Nothing should be output except the lines from the one containing "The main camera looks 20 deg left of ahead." through the one containing "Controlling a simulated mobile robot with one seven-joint", both ends included, each repeated exactly.

Manipulation episode records:
____________________
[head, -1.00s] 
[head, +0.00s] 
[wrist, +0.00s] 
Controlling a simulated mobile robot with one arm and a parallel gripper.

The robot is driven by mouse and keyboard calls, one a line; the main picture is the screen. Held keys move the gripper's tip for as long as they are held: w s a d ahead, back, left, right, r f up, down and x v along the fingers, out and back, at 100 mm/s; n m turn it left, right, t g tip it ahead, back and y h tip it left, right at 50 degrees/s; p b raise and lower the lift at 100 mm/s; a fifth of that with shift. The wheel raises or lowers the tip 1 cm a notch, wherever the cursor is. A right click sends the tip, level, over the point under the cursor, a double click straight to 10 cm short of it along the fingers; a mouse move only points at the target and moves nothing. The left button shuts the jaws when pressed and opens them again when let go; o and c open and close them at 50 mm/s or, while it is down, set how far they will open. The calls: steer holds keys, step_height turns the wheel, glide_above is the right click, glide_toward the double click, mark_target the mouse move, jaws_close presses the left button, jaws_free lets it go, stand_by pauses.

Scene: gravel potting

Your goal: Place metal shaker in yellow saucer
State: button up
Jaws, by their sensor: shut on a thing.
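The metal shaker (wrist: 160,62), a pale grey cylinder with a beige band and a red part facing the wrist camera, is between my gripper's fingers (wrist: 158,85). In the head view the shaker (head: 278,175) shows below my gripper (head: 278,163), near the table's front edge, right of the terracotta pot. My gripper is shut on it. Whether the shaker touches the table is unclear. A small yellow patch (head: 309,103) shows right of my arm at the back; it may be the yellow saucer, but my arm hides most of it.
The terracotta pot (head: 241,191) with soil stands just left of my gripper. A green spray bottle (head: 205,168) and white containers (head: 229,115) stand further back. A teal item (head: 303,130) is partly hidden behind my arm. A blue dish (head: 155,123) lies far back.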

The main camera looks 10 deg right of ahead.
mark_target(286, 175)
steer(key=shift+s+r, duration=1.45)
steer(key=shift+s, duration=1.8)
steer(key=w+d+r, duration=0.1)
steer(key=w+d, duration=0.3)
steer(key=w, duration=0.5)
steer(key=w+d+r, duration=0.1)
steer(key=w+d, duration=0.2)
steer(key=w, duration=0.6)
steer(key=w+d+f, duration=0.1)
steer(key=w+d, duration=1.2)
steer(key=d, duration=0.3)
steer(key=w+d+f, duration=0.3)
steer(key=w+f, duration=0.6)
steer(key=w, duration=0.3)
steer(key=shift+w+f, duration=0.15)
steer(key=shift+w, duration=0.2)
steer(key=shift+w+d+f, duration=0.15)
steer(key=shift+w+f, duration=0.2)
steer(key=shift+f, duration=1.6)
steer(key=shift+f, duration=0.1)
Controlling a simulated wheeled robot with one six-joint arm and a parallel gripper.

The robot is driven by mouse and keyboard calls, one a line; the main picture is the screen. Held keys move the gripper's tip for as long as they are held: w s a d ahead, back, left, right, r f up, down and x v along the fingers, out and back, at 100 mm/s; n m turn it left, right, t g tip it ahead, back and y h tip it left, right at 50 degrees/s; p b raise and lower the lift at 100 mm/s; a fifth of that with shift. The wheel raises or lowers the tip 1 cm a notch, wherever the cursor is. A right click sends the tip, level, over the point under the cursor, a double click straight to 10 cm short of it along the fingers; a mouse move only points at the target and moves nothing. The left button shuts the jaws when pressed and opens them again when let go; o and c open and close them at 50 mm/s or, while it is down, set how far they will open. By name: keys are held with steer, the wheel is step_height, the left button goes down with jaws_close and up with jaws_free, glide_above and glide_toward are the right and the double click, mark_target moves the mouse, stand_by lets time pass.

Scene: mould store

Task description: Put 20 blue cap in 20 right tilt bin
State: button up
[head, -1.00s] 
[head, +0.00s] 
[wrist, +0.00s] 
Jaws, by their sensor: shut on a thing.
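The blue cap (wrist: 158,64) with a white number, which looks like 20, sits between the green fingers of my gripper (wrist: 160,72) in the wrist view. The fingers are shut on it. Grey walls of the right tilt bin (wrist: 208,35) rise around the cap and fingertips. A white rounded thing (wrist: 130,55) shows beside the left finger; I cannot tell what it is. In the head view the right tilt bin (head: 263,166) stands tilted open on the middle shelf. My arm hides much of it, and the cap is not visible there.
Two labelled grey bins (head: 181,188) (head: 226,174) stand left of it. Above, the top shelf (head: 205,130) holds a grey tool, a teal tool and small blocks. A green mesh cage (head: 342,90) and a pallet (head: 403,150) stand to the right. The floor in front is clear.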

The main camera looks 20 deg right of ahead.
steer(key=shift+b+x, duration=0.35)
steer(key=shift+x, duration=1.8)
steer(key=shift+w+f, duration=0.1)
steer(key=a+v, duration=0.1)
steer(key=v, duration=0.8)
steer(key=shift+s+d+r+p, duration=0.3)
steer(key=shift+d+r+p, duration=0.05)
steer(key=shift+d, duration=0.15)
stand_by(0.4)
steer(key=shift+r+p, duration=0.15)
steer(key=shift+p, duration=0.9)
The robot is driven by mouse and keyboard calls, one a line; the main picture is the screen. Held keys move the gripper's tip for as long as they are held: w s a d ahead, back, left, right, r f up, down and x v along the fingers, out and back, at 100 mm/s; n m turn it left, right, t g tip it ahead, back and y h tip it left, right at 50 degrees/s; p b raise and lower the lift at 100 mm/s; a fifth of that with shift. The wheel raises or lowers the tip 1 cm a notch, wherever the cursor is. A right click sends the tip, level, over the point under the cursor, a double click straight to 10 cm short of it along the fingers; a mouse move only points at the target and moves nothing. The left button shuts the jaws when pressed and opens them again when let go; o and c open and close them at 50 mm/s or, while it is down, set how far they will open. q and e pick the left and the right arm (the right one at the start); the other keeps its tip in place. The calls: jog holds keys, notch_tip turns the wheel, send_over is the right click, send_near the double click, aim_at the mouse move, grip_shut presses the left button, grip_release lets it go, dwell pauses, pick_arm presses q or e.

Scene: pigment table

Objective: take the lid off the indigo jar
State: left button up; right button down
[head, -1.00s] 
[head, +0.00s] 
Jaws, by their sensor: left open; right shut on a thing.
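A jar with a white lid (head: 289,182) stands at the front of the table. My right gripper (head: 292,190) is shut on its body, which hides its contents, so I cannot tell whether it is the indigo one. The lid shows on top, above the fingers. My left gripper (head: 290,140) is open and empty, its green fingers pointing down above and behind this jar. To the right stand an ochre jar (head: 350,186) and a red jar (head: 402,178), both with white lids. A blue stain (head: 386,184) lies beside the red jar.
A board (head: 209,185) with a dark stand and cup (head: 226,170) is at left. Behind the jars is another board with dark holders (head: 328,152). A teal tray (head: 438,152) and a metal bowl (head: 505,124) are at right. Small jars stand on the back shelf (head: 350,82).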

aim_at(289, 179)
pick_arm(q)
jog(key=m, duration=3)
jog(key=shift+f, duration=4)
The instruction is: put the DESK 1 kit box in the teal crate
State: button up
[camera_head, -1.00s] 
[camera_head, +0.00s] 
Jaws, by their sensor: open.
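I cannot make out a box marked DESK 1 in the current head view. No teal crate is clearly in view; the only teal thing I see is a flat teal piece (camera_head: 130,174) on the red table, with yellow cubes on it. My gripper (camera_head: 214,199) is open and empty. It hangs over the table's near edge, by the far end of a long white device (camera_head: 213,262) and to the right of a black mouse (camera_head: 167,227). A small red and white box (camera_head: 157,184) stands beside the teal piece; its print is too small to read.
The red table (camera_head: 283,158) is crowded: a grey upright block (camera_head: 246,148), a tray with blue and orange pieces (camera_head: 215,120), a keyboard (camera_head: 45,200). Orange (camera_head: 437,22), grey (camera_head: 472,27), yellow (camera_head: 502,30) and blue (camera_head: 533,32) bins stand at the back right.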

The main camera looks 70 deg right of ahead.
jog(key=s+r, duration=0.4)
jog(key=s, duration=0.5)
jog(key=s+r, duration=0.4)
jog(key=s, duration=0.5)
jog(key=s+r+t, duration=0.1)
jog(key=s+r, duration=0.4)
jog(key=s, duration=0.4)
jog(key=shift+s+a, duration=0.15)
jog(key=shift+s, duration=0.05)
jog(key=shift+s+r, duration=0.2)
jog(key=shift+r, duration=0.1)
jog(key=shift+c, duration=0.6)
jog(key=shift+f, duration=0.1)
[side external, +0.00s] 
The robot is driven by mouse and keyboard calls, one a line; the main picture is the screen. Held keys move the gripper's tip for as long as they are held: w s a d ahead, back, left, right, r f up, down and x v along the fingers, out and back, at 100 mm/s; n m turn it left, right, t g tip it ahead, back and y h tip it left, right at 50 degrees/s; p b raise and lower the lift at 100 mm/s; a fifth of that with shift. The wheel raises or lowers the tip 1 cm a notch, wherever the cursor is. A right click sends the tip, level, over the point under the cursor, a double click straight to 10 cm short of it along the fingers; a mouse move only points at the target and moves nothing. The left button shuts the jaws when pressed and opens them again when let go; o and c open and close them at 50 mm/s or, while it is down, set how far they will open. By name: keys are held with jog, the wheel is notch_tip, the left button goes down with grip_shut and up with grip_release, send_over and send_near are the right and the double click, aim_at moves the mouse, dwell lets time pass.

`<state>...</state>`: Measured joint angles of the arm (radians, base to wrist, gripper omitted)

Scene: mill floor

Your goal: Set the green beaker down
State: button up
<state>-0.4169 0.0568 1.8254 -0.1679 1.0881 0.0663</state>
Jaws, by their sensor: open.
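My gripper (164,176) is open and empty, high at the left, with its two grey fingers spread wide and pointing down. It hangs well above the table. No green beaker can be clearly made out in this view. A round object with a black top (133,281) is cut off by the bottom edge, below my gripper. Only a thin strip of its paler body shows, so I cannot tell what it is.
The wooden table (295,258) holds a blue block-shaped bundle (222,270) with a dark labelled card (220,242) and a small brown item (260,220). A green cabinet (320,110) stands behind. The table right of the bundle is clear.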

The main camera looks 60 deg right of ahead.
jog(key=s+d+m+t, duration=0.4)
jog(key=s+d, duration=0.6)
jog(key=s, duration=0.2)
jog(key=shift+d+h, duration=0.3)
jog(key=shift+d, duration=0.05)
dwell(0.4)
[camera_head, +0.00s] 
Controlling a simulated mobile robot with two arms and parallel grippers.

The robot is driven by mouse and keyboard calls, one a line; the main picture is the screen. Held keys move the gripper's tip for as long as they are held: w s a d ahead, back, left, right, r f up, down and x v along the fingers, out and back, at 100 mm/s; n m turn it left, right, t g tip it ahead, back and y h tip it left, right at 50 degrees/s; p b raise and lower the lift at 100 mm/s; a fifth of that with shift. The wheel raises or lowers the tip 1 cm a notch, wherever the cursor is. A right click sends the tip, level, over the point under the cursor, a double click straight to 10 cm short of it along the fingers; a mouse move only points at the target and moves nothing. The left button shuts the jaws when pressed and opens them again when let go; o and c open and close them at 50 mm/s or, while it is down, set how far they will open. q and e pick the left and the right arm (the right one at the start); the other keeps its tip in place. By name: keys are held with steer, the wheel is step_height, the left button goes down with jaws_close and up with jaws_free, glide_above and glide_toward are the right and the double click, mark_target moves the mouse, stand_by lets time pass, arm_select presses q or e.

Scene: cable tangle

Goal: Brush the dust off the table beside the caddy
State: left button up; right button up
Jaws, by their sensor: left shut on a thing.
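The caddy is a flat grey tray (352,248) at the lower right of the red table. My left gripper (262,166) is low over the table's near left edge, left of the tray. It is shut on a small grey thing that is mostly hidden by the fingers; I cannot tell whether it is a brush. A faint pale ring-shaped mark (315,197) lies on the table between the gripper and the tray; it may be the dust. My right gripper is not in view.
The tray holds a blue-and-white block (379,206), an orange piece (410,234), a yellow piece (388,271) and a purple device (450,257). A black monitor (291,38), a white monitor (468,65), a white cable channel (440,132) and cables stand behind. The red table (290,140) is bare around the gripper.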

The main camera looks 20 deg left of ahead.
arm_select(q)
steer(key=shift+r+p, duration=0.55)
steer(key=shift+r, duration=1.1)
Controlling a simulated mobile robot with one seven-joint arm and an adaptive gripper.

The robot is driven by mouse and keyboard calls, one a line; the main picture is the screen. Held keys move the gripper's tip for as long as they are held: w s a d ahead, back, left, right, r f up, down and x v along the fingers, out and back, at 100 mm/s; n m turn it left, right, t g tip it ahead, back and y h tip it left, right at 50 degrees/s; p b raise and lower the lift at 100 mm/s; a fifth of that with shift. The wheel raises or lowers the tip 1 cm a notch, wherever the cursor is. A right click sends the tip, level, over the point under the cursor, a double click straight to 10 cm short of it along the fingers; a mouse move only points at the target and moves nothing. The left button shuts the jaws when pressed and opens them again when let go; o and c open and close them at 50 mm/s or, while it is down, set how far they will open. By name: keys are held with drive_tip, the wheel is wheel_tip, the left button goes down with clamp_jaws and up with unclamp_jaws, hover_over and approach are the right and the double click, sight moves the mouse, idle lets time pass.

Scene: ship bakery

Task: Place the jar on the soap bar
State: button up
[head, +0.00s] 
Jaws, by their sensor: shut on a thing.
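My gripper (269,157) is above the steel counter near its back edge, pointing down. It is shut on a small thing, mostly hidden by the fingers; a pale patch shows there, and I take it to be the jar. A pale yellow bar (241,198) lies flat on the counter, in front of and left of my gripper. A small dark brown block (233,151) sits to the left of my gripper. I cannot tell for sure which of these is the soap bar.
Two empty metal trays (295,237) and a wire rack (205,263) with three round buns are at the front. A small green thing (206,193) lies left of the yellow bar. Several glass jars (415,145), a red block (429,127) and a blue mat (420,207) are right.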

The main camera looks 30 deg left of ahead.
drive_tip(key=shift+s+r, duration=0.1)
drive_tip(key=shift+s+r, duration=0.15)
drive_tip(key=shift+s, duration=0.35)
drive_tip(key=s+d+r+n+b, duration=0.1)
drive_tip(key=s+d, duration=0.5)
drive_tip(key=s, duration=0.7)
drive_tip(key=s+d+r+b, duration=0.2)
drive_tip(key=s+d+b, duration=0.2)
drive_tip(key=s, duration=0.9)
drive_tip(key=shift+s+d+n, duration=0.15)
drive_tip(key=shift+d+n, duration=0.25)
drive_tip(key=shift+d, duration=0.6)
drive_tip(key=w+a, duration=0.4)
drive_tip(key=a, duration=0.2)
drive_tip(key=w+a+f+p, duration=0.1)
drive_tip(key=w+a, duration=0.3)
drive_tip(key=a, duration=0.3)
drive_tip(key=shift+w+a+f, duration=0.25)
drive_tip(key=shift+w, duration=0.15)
____________________
### Result for this task
The main camera looks 20 deg left of ahead.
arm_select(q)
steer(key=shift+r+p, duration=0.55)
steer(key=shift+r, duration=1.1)
Controlling a simulated mobile robot with one seven-joint arm and an adaptive gripper.

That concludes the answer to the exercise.